Go through the material below and count the lines with the string "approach"; the number is the whole answer.

* _Data shown_:
----

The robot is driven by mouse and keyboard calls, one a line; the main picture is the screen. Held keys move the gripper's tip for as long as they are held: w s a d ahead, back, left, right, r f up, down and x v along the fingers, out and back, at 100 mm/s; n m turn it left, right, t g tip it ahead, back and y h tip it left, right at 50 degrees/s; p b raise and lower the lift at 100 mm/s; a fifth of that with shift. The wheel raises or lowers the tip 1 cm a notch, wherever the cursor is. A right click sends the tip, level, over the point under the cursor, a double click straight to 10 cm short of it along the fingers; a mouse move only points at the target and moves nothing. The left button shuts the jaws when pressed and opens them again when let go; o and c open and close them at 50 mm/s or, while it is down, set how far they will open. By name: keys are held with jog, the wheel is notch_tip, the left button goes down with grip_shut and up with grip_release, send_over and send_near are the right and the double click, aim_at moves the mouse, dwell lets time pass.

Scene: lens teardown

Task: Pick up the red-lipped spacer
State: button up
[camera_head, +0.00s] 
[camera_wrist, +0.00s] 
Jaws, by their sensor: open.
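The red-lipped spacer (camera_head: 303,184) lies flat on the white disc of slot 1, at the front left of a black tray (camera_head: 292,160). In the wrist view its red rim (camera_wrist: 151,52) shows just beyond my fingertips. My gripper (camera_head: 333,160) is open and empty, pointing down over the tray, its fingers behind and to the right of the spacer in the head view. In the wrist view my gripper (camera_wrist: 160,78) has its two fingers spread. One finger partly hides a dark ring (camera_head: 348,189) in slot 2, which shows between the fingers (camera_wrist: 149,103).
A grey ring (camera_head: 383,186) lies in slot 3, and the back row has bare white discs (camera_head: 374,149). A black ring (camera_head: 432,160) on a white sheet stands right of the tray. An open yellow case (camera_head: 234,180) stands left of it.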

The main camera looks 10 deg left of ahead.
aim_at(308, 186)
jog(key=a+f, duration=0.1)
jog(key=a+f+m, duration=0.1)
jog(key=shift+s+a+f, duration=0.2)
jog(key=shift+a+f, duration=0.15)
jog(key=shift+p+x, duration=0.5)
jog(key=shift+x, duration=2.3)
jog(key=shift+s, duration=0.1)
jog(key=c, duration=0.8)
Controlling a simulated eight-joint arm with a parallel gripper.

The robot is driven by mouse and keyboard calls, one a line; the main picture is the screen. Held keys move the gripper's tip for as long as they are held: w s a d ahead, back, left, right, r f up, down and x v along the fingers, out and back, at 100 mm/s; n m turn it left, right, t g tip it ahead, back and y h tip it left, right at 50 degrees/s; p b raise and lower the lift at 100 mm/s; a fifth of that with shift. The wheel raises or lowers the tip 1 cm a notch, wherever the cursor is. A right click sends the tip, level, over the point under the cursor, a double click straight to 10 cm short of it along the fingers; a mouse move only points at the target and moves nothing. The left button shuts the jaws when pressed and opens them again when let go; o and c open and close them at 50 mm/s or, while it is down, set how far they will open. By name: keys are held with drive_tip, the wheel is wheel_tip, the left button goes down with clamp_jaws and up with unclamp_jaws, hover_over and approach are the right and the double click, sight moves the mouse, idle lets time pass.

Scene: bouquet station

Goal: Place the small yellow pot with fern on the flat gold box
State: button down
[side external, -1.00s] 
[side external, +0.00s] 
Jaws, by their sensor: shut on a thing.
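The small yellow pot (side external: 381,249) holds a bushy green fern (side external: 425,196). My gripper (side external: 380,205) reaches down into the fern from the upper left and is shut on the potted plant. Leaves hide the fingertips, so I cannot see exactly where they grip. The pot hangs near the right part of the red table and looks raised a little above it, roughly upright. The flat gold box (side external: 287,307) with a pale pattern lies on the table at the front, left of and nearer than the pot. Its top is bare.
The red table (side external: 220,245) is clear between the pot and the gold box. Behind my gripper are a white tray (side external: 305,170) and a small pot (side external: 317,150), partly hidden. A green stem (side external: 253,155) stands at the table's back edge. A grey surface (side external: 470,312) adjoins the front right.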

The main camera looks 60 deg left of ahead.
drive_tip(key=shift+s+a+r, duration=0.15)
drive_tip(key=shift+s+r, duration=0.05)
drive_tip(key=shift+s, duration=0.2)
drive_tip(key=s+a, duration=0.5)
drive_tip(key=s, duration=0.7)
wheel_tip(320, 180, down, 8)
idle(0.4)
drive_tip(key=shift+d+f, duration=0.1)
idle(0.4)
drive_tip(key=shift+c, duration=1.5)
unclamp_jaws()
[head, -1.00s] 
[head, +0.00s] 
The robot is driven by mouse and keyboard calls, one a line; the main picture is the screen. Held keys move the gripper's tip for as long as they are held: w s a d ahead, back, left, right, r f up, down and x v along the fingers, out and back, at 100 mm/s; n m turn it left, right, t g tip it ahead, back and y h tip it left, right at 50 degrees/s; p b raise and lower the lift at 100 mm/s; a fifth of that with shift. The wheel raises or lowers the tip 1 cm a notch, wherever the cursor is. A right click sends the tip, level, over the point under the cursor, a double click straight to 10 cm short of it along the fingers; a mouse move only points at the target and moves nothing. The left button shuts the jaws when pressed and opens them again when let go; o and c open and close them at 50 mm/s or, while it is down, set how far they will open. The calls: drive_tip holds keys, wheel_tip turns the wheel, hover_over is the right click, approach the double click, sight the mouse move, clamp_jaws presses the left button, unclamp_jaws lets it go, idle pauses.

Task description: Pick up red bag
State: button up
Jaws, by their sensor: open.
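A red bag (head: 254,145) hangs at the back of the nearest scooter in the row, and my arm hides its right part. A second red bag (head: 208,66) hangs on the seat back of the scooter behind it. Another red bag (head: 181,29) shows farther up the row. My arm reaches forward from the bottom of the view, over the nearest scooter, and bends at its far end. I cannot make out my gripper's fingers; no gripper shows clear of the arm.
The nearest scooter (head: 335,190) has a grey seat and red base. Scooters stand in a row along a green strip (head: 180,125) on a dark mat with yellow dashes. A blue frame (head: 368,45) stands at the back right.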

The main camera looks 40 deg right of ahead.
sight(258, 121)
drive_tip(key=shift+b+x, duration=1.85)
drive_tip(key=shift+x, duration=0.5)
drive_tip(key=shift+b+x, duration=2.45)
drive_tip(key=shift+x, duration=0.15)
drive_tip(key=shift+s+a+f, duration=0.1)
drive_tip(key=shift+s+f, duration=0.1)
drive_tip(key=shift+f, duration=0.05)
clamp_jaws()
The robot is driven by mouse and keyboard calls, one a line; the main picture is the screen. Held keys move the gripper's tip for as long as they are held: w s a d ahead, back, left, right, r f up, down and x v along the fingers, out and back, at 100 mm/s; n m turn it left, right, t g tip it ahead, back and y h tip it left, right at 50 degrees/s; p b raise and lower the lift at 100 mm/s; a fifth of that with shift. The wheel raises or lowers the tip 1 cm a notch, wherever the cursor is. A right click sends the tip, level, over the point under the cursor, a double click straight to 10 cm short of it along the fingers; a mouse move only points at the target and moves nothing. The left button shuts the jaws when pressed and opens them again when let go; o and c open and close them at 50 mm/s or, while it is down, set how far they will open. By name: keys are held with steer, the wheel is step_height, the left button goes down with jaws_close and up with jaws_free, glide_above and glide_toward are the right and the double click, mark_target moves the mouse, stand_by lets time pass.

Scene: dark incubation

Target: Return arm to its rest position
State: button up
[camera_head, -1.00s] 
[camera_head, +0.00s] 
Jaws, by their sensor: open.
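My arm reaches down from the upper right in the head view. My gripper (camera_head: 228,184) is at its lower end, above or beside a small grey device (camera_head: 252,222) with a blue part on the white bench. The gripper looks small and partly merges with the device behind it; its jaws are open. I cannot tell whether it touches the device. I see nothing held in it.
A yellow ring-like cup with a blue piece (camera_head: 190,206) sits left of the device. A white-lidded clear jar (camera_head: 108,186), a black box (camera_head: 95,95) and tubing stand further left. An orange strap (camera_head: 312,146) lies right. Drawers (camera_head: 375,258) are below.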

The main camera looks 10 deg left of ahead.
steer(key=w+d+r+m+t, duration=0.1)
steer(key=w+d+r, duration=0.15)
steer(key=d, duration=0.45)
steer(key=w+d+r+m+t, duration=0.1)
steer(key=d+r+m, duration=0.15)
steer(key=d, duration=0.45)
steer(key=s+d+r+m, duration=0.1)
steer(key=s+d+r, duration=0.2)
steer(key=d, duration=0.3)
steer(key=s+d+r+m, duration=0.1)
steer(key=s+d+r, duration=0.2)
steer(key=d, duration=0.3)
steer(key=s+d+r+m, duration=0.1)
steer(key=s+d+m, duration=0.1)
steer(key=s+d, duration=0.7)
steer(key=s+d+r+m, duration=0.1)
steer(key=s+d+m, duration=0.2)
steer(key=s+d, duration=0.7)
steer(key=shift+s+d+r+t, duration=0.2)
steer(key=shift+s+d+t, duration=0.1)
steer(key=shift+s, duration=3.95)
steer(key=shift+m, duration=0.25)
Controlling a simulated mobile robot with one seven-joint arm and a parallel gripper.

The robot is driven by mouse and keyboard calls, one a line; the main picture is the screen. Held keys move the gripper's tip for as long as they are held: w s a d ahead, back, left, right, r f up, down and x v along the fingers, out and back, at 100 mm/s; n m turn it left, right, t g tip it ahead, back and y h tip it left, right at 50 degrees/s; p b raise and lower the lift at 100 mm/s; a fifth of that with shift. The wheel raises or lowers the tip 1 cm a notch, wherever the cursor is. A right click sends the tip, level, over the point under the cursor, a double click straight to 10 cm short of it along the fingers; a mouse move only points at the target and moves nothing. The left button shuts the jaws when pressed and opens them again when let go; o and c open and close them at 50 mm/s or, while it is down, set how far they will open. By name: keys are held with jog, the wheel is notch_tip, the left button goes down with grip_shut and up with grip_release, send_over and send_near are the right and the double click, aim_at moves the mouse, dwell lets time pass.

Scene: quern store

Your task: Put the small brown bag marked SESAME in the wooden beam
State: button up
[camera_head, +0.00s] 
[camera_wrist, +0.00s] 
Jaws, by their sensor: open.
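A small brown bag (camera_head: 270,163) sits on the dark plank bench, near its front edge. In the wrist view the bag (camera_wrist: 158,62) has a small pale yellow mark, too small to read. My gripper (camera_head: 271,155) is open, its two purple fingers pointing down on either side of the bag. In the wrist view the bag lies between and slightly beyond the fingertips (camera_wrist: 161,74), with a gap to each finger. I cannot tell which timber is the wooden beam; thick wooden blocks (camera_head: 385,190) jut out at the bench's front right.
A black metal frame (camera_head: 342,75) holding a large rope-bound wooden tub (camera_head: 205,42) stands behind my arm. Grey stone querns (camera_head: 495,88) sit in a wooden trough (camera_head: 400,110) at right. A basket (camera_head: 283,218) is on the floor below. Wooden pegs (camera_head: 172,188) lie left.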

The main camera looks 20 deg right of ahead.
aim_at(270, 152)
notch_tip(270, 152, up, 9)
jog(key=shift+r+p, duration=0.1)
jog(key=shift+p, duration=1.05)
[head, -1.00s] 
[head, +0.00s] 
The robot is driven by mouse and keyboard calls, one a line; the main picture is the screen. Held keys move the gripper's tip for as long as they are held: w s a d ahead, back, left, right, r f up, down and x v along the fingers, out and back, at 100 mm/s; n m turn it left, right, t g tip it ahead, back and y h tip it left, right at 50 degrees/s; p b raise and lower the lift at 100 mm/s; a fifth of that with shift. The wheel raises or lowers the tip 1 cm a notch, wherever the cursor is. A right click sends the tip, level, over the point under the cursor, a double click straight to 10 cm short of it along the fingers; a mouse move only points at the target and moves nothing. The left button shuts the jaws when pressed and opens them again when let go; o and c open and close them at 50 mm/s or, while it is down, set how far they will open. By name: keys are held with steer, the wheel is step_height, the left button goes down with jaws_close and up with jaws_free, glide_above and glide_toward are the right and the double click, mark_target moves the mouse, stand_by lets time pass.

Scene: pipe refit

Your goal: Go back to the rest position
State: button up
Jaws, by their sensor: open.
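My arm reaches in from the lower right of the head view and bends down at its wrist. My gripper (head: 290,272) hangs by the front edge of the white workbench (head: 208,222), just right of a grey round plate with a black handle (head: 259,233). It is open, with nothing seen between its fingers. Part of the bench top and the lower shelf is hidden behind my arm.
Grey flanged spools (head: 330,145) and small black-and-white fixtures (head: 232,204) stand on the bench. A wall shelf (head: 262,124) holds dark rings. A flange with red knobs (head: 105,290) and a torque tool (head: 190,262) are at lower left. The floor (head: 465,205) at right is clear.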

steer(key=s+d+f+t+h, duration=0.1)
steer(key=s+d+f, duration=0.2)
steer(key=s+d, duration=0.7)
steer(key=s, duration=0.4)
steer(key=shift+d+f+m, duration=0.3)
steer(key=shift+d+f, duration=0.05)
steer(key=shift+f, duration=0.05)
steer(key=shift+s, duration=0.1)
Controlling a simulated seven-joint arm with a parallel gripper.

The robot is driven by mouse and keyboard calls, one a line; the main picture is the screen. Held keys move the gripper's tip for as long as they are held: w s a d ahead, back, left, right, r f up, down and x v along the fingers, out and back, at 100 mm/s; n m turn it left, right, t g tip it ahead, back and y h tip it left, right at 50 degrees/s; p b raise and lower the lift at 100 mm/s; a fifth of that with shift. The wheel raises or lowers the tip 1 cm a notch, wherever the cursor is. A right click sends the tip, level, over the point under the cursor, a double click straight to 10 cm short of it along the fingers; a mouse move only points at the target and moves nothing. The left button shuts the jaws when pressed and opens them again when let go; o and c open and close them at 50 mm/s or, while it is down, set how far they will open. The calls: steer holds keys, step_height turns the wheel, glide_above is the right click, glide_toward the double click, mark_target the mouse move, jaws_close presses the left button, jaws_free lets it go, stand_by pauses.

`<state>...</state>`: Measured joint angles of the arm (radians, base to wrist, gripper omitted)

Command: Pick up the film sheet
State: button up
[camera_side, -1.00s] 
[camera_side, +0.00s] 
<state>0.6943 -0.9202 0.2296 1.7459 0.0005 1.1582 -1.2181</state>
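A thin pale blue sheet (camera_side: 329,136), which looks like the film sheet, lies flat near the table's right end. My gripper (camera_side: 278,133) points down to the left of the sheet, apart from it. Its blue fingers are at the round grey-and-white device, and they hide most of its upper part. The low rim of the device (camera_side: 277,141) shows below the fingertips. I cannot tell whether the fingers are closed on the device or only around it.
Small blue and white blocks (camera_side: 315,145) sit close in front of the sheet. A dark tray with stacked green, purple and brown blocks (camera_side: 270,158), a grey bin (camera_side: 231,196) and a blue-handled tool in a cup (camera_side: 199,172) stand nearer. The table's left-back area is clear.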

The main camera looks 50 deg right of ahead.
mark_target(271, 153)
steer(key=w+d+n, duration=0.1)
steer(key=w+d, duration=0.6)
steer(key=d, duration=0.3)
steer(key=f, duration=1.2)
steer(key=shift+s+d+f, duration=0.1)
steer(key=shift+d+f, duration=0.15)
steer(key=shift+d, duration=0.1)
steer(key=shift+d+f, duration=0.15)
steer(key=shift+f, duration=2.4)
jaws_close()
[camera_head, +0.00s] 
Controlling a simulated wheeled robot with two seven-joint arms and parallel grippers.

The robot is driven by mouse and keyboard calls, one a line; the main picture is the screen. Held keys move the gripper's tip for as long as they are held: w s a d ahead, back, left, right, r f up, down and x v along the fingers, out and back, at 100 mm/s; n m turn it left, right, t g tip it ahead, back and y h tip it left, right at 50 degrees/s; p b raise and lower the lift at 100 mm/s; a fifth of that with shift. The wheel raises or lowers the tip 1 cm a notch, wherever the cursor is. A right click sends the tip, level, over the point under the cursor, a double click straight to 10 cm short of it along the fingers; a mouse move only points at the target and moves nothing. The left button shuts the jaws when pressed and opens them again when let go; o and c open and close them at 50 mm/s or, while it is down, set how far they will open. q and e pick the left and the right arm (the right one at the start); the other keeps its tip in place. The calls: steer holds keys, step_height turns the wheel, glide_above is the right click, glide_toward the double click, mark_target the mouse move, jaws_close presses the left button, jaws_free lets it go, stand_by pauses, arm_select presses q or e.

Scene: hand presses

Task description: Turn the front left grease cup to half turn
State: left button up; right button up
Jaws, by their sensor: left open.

----

* _Exercise output_: 2